Sunday, when he stepped off the riser following his press session, he noticeably winced when he put weight on his right knee.
He can’t continue to take the beatings he’s getting. He was sacked a league-high 51 times in the regular season. In the playoffs, he overcame nine sacks by the Titans and won. He couldn’t do the same after seven sacks by the Rams.
Sunday, Burrow completed 22 of 33 passes for 263 yards, including a 75-yard touchdown pass to Tee Higgins to open the second half.
Afterward, he didn’t belabor the sacks or say much about the TD pass. Instead he said he was disappointed in his own performance:
“I thought I could have played better and given us a better chance to win.”
Uzomah, though, said this game would fuel the entire team and especially Burrow:
“I mean, when’s the last time he lost a playoff game? In high school? And he went on a run after that.”
That high school loss came in the Division III state championship game in 2014 when Burrow threw for over 500 yards and six touchdowns, but his Athens Bulldogs fell to Toledo Central Catholic, 56-52.
“Losing the state championship game or the Super Bowl, obviously there’s different media coverage, but it feels the same to me,” he said.
As Uzomah noted, Burrow followed that high school title loss with an unbeaten season and national championship at LSU and now a change in culture, confidence and fortune for the Bengals, who had had just six wins in the two previous seasons combined.
After Sunday’s game Burrow said he had to make sure the disappointment didn’t eclipse what this team had done:
“I watched the football life of Kurt Warner last week and I kind of thought about that in the locker room now.
“It told how they lost one (Super Bowl) and he said they’d let it sting too much and didn’t celebrate what they’d accomplished. We have to remember that. This last game didn’t turn out the way we wanted it, but we had a great year and we still have something to celebrate.”
Defensive end Sam Hubbard said at the start of the season, the team, nor the fans knew what was possible: “Now we know what it takes to get to the Super Bowl. And I think we made a lot of people happy along the way.”
Uzomah agreed:
“Cincy is lit! Cincy is going crazy right now and even today Cincinnati fans came out here in bulk. They were going crazy. I love it. I love this city and how they backed us this year.

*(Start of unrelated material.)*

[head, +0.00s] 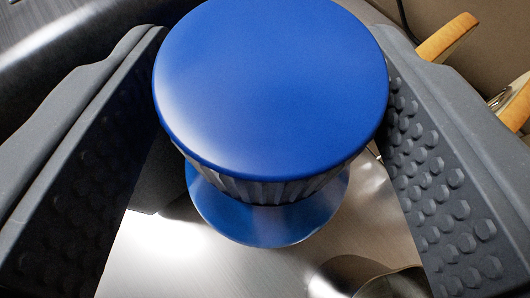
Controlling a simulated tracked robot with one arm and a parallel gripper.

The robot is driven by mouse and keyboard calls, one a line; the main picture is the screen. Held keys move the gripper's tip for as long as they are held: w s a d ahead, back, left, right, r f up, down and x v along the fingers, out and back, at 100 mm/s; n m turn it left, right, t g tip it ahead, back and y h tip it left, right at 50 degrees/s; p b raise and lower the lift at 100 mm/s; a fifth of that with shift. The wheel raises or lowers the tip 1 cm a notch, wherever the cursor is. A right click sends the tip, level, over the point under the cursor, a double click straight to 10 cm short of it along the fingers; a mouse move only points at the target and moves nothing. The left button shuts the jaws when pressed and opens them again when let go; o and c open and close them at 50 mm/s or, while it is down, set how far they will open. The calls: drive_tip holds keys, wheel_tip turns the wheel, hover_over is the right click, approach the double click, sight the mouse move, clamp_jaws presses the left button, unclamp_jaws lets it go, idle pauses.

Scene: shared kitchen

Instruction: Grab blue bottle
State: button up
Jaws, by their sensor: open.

“I love going out and people just yelling randomly, ‘Who Dey!’ They try to stop in front of your car at a red light. It’s dope!
“Baseball started it low key when the Reds made a run. Then UC (football) started it and now we made it to the Super Bowl.
“This is just the beginning for us. And it’s going to be exciting to see the fan base grow and be a part of all that.”
So it looks like the Bengals need to hold onto those party clothes.
As McPherson put it: “We could back next year or the year after.”